The hyperscale development, which seeks to meet the needs of global cloud service providers and enterprise clients deploying AI and machine learning capabilities, follows the acquisition of two warehouse assets by the Warburg-Wide Creek JV after it was set up in 2023 to focus on investments in “new economy” real estate sectors like logistics, data centres, life sciences and business parks in South Korea.
“South Korea represents one of the most compelling markets for next-generation digital infrastructure investment,” said Warburg Pincus principal Dongkun Cho. “As Asia’s fourth-largest economy and one of the most advanced ICT ecosystems globally, the country continues to experience accelerating demand for data capacity, driven by AI adoption, cloud migration, and the government’s ‘Digital New Deal’ initiative.”
Connecting Korea
Neither the seller nor the precise location and value of the asset were disclosed, with the companies saying only that the data centre will feature a high-efficiency air- and liquid-cooling system capable of supporting high-density AI applications ranging from 60kW to 200kW.

DC Connects founder and CEO Jaewoo Choi
Founded by Jae Woo Choi, formerly of Brookfield’s DCI Data Centers, DC Connects aims to meet fast-growing demand for digital infrastructure in South Korea with this Greater Seoul venture representing its first project.
“We are proud to break ground on a strategic asset designed from the ground up to meet growing demand from global and local cloud and AI leaders,” Choi said. “With 80MW of capacity, best-in-class cooling and power systems, and built-in flexibility for rapid deployment, this data centre will deliver the reliability, efficiency, and high-density capabilities that tenants need to operate at scale.”
Elsewhere in Asia Pacific, private equity major Warburg Pincus backs Princeton Digital Group, a 1-gigawatt-plus data centre platform with more than 20 assets across Singapore, Japan, India, Indonesia, China and Malaysia. Singapore-based PDG received a preferred equity investment of $1.3 billion from infrastructure-focused fund manager Stonepeak in August, coming on top of $1.2 billion in fresh debt financing announced in May.
Partnership Powers Up
Wide Creek has set up 14 development projects since its 2020 inception, accumulating assets under management in excess of KRW 2.9 trillion ($2 billion).
Investment director Hosung Lee described the Yongin City development as Wide Creek’s second hyperscale data centre project and the only such facility expected to be operational in southern Greater Seoul within the next three years.

Hosung Lee, investment director of Wide Creek Asset Management
“We believe that this investment underscores our proven capabilities across the entire development cycle — from strategic land acquisition and regulatory approvals to contractor selection and construction management,” Lee said. “Looking ahead, we plan to continue investing in the new economy sector through our strong partnership with Warburg Pincus.”
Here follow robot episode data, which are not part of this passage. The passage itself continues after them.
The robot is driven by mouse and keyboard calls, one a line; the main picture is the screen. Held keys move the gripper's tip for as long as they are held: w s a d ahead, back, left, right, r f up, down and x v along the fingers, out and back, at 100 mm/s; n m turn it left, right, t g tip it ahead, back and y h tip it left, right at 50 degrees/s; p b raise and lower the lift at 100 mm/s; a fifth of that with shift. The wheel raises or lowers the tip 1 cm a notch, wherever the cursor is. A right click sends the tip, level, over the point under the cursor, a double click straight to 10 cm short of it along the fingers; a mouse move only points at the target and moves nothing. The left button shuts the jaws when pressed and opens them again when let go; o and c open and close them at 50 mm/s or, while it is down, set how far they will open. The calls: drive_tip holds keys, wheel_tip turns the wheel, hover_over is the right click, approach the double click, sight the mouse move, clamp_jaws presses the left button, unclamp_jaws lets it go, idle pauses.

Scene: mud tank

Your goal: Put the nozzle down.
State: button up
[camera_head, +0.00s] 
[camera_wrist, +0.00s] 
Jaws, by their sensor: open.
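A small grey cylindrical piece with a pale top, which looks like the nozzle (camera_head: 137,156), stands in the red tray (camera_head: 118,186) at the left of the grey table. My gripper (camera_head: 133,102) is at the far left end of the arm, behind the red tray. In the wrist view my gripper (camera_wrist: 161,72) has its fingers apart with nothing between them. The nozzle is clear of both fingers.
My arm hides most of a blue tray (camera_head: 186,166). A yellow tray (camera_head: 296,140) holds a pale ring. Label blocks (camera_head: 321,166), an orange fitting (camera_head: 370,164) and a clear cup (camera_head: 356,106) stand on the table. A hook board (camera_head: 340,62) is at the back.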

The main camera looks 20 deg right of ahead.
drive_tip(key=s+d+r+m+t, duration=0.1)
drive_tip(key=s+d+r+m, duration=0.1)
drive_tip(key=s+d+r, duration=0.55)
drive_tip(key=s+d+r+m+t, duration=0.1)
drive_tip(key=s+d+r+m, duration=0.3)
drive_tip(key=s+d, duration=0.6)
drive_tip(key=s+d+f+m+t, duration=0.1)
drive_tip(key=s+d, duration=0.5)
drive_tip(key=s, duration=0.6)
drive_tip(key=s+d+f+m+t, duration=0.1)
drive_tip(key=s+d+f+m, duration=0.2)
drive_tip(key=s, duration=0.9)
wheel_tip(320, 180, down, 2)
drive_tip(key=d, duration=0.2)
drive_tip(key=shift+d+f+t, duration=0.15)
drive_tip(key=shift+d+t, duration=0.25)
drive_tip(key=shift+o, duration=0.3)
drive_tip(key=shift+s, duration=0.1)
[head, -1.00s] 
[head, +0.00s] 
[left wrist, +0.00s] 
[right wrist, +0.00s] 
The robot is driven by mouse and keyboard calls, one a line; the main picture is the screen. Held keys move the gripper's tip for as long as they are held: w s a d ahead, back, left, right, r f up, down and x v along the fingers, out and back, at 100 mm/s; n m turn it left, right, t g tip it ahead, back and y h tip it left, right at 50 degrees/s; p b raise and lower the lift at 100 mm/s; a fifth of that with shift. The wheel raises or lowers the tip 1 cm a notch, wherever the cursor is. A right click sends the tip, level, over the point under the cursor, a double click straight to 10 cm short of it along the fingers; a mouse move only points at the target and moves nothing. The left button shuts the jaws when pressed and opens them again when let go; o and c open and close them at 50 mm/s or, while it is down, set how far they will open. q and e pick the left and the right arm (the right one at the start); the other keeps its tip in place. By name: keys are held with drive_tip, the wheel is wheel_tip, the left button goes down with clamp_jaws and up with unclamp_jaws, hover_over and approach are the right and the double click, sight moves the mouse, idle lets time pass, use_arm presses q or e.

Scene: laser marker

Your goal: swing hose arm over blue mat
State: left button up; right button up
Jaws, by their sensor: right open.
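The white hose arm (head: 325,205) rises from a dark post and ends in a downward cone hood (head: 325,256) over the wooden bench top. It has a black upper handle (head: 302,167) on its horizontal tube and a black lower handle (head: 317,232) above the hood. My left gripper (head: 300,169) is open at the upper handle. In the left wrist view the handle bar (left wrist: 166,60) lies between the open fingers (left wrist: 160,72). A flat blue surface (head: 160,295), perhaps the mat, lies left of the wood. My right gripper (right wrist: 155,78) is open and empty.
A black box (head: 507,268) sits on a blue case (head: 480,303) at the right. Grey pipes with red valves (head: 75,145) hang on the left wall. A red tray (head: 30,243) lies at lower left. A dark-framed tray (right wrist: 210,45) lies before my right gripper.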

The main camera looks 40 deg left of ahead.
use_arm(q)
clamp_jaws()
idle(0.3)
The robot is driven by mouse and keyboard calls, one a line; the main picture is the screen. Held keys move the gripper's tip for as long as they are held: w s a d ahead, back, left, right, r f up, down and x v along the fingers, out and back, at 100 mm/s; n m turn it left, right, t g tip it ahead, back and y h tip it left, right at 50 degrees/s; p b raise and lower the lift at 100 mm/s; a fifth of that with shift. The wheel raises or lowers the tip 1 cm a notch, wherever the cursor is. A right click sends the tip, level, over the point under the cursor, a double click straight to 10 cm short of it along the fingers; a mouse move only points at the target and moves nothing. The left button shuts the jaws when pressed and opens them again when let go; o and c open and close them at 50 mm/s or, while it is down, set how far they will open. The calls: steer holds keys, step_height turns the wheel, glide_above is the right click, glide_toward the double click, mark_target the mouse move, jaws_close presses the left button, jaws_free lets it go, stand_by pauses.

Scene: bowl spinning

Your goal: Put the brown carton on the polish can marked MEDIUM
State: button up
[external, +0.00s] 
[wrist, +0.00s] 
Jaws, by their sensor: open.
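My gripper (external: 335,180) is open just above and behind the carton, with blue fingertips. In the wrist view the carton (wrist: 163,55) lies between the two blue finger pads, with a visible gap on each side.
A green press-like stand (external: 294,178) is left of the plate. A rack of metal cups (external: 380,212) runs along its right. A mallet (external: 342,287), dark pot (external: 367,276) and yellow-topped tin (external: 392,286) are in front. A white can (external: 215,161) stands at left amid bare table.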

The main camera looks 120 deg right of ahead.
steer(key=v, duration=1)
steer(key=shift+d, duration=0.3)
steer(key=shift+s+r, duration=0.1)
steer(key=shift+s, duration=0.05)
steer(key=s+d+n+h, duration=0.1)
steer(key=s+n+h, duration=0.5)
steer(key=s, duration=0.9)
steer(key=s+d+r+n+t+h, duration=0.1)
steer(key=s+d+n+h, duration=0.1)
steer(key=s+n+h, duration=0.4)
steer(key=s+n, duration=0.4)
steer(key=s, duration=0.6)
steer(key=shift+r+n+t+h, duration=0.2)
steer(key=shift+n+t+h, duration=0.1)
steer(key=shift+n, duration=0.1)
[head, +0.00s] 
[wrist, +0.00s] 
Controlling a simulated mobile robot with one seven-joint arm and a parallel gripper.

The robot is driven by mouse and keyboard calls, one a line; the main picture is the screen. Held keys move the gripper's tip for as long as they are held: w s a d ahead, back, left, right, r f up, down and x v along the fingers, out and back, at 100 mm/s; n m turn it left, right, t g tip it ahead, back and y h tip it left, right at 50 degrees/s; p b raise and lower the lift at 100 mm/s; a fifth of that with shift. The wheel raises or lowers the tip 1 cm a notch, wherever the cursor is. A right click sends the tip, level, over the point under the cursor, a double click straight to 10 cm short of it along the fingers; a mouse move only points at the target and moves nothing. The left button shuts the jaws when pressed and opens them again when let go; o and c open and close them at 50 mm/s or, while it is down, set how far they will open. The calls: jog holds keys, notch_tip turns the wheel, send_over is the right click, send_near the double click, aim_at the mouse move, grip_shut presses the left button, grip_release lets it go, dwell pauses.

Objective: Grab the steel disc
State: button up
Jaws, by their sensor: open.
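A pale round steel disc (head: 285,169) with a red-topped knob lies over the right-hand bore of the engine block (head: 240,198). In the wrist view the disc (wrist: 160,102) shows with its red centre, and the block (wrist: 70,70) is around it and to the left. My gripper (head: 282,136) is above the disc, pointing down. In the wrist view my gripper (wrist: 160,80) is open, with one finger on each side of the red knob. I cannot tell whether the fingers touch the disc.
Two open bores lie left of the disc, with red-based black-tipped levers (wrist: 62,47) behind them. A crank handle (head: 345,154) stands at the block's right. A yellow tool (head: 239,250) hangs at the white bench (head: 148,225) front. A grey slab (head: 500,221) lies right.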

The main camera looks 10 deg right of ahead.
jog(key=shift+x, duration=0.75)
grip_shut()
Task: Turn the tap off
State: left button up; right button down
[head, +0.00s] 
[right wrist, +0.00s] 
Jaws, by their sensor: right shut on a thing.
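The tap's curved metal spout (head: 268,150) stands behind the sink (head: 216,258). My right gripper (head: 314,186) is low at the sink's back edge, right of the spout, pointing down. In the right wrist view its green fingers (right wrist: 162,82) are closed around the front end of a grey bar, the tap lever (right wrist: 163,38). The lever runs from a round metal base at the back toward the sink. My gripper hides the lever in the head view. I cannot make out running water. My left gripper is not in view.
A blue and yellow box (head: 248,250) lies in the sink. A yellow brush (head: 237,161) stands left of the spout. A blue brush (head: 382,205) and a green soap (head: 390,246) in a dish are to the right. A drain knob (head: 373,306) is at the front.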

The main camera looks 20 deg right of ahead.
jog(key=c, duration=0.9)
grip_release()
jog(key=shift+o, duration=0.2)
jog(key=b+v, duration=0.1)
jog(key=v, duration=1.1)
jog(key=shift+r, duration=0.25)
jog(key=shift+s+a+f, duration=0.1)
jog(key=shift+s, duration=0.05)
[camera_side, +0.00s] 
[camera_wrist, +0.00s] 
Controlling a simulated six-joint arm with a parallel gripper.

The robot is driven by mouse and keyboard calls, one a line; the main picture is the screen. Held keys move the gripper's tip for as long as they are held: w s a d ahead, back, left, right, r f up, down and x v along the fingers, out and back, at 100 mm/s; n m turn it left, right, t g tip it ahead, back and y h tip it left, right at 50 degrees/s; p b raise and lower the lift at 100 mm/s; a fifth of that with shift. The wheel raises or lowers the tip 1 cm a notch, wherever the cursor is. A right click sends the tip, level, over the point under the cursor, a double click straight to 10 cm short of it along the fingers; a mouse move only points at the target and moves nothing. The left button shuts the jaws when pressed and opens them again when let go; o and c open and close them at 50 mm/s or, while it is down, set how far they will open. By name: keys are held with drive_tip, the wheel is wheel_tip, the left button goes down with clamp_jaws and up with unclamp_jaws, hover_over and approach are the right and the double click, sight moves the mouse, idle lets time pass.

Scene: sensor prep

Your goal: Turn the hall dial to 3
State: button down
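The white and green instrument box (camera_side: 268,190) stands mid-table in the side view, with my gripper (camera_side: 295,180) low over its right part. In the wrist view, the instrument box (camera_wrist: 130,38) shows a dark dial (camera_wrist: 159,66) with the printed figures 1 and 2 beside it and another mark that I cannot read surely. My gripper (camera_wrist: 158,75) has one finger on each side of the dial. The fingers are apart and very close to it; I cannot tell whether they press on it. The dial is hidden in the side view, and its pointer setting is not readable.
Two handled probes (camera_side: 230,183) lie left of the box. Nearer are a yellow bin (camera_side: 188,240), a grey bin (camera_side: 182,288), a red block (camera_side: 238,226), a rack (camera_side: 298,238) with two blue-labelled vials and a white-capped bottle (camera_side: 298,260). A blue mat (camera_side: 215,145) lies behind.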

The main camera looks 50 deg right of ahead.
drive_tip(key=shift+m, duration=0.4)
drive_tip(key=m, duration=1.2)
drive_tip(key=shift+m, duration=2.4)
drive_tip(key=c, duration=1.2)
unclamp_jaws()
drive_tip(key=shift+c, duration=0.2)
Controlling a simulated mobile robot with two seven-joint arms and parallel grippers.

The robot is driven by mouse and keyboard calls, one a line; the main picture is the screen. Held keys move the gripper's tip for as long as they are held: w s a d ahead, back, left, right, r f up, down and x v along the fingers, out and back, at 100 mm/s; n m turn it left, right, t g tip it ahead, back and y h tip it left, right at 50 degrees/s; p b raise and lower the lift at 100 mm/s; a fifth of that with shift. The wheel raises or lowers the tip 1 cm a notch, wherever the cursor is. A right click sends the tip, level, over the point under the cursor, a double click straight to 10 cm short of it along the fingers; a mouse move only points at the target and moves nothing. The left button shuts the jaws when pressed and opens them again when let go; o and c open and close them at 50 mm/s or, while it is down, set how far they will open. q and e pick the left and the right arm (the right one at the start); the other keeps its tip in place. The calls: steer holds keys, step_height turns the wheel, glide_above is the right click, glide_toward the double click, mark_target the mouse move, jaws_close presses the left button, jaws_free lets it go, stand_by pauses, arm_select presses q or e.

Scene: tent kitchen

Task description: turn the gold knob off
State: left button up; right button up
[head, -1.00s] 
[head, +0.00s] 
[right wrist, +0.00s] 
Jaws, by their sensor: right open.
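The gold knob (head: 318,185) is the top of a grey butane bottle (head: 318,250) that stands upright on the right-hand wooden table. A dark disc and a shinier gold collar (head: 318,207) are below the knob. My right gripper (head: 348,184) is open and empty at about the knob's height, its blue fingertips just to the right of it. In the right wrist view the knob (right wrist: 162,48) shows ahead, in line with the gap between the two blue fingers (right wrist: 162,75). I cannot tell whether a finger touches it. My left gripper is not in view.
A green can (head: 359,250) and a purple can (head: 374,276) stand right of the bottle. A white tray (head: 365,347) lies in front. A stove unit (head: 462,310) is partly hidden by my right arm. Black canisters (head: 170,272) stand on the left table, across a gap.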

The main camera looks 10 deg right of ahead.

The JV in March announced its acquisition of a 82,000 square metre site in the Gyeonggi provincial city of Anseong for development of a five-storey dry warehouse with a net leasable area of 100,000 square metres (1 million square feet).
The venture had acquired its first site in Gyeonggi’s Yangju in 2023 for development of a last-mile logistics centre with a net leasable area of 144,272 square metres.